▶ [WHAT THE TASK ASKS] Please give the listing again, word for word, with nothing left out.

▶ [RAW DATA]
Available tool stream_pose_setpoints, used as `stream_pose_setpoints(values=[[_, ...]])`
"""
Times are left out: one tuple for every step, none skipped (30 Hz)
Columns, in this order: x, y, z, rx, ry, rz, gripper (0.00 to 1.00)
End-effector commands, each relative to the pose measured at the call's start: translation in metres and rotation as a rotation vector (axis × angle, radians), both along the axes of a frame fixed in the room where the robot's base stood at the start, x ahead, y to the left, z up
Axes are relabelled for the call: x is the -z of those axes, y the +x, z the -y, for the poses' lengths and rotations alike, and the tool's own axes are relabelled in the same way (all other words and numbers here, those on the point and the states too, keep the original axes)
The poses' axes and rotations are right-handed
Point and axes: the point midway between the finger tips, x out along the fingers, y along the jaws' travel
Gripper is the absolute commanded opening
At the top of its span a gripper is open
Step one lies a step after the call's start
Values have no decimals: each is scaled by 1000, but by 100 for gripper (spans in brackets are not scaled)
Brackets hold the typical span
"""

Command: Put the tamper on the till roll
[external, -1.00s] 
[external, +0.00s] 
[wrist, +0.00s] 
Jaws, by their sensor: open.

▶ [FULL OUTPUT]
Available tool stream_pose_setpoints, used as `stream_pose_setpoints(values=[[_, ...]])`
"""
Times are left out: one tuple for every step, none skipped (30 Hz)
Columns, in this order: x, y, z, rx, ry, rz, gripper (0.00 to 1.00)
End-effector commands, each relative to the pose measured at the call's start: translation in metres and rotation as a rotation vector (axis × angle, radians), both along the axes of a frame fixed in the room where the robot's base stood at the start, x ahead, y to the left, z up
Axes are relabelled for the call: x is the -z of those axes, y the +x, z the -y, for the poses' lengths and rotations alike, and the tool's own axes are relabelled in the same way (all other words and numbers here, those on the point and the states too, keep the original axes)
The poses' axes and rotations are right-handed
Point and axes: the point midway between the finger tips, x out along the fingers, y along the jaws' travel
Gripper is the absolute commanded opening
At the top of its span a gripper is open
Step one lies a step after the call's start
Values have no decimals: each is scaled by 1000, but by 100 for gripper (spans in brackets are not scaled)
Brackets hold the typical span
"""

Command: Put the tamper on the till roll
[external, -1.00s] 
[external, +0.00s] 
[wrist, +0.00s] 
Jaws, by their sensor: open.

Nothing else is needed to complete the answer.